Pero basta que el economista peruano dé una mirada más allá de nuestras fronteras nacionales para que descubra que hay todavía mucho, mucho por hacer. Por ejemplo, mis colegas residentes en Chile, luego de visitar el Perú por primera vez, me comentan: “Tan lindo que es el Perú, pero tiene tantas carencias…”, o frases por el estilo, siempre con cariño y sin querer ofender. Pero lo ven y lo dicen. Lo mismo se comprueba cuando el peruano visita Chile y descubre diferencias notables. Hay, claramente, mucho por hacer. Las herramientas del economista peruano –y del ciudadano peruano en general— parecen ser insuficientes.
Planteo solamente tres “herramientas”, que en realidad son algo más profundo llamado “virtudes humanas”, y que pueden ser adquiridas y desarrolladas por todo peruano, desde el Economista-en-Jefe hasta el niño que apenas tiene uso de razón. Son, por tanto, herramientas de libre acceso, bastante democráticas. Quizás se diga que el problema de estas herramientas es que no hay ninguna política pública, ninguna ley, que las promueva. Pero allí está lo interesante de su “precio sombra”: dependen del razonamiento y voluntad de cada uno.

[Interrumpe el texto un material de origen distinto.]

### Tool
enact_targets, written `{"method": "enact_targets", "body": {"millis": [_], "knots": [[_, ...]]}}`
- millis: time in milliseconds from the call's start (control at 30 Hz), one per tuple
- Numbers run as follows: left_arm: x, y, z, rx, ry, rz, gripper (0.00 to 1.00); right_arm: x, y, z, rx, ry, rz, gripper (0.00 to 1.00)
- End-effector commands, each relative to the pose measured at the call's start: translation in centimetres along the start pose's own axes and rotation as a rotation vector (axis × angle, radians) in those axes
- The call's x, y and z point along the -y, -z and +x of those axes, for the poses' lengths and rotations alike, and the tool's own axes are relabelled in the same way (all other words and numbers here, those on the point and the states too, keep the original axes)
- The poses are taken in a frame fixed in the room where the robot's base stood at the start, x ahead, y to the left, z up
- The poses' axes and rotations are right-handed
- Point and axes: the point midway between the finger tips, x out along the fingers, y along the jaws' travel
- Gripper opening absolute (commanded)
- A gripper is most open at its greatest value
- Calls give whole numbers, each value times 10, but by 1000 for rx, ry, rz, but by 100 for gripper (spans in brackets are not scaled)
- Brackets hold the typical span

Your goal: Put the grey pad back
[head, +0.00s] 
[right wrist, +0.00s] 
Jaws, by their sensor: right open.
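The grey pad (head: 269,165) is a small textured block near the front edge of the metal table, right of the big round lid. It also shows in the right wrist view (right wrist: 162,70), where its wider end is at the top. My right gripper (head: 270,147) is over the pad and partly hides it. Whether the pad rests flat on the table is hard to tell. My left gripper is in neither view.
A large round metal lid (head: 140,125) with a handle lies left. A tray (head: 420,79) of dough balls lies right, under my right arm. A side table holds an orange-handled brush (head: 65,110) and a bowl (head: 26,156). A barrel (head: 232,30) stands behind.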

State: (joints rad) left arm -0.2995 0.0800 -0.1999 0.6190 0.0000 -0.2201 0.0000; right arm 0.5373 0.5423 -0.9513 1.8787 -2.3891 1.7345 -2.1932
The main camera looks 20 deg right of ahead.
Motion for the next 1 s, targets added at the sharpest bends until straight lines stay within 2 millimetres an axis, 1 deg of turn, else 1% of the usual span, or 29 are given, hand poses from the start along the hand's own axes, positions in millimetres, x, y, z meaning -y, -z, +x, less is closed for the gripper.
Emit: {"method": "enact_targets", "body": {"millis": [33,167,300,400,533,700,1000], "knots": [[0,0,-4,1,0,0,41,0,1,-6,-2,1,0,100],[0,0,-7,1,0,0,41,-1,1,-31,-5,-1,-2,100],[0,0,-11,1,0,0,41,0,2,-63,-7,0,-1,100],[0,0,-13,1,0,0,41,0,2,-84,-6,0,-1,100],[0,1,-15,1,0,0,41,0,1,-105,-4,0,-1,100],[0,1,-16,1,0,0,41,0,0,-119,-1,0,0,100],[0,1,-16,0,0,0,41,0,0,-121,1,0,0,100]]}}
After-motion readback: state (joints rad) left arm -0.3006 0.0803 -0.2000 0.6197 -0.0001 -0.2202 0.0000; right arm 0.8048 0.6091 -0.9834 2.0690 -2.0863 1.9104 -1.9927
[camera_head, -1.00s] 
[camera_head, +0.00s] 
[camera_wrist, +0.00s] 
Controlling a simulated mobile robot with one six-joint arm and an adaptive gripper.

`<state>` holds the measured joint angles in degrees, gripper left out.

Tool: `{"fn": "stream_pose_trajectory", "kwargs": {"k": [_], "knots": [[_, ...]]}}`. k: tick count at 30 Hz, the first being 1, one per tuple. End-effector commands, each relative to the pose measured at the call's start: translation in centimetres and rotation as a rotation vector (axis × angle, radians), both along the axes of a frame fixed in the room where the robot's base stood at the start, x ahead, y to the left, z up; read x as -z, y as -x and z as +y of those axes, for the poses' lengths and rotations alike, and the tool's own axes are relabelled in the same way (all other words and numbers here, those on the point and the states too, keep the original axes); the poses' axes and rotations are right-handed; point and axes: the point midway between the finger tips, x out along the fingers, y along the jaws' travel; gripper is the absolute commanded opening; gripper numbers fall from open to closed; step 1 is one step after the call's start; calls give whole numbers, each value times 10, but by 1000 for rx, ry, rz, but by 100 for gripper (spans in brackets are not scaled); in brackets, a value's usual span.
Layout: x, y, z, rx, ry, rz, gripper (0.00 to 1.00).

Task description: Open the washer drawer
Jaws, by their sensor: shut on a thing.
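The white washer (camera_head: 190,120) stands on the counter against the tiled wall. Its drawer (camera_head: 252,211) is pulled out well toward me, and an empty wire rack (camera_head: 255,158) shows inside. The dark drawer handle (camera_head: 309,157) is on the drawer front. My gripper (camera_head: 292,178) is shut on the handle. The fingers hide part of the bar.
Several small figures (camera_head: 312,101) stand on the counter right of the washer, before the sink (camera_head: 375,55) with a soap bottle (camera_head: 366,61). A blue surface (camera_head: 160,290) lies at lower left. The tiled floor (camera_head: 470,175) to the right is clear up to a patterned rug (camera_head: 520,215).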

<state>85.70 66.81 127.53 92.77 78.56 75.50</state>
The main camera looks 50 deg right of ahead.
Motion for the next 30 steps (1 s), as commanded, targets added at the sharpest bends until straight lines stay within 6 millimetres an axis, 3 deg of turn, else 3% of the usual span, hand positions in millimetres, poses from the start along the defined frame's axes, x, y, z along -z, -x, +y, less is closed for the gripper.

Primero, prudencia. El diagnóstico de la naturaleza de un problema, que da paso al contraste de diversos criterios de decisión, para luego tomar acciones concretas al respecto, es el proceso virtuoso de la prudencia, enseñada formalmente en la cultura occidental desde Aristóteles (siglo 4 A.C.). Se puede aplicar a toda decisión económica y no económica. En muchos casos no ha sido usada bien, lo cual ha llevado a ineficiencia y destrucción de valor material y espiritual. Un ejemplo diario de la prudencia se da en el sector bancario: no por casualidad se le llama prudential regulation al manejo del riesgo que protege a los clientes del apetito por ganancias de los que toman decisiones con dinero ajeno. Los financistas “imprudentes” han ocasionado bastantes quiebras sistémicas en países ricos y pobres.
Segundo, caridad. Darle al prójimo algo bueno por el valor intrínseco que ese prójimo tiene, más allá de cualquier interés o ganancia personal, es algo que mejora en muchos casos el equilibrio de las fuerzas impersonales del mercado o el rigor de la ley. En países con gran desigualdad material y graves diferencias en el acceso a bienes espirituales, la caridad toma un relieve incluso mayor, pero es igual es útil en toda circunstancia independientemente del país o nivel de desarrollo. Un ejemplo microeconómico sobre la caridad se da en la ayuda material desinteresada luego de los desastres naturales como el Niño costero en el Perú o el huracán Harvey en el sur de Estados Unidos. La buena voluntad de mucha gente (incluso extranjeros) va más allá de lo que una compañía de seguros puede hacer para intentar paliar el serio golpe económico y humano de eventos adversos. Muchas compañías de seguros incluso no cubren esos riesgos. Donde no hay mercado, todavía puede haber equilibrio.
Tercero, humildad. La probabilidad de que mi idea sea la mejor del mundo, o la mejor del país, o incluso la mejor de un grupo humano pequeño, es claramente una probabilidad menor a 100%. ¿Para qué inflarse entonces? Moderar el amor propio para considerar la bondad ajena como posiblemente superior a la de uno mismo lleva a muchos aciertos (y a evitar errores garrafales). Kenneth Arrow, ganador del Premio Nobel y economista de Stanford fallecido en el 2017, empezaba sus preguntas diciendo: “I don’t understand”, cuando en realidad podría haberlas empezado diciendo, “You don’t understand.” Si la humildad no está en la base del actuar económico, experto o inexperto, se recorre un camino de autoafirmación personal que dificulta el desarrollo conjunto y termina en la decepción y el vacío.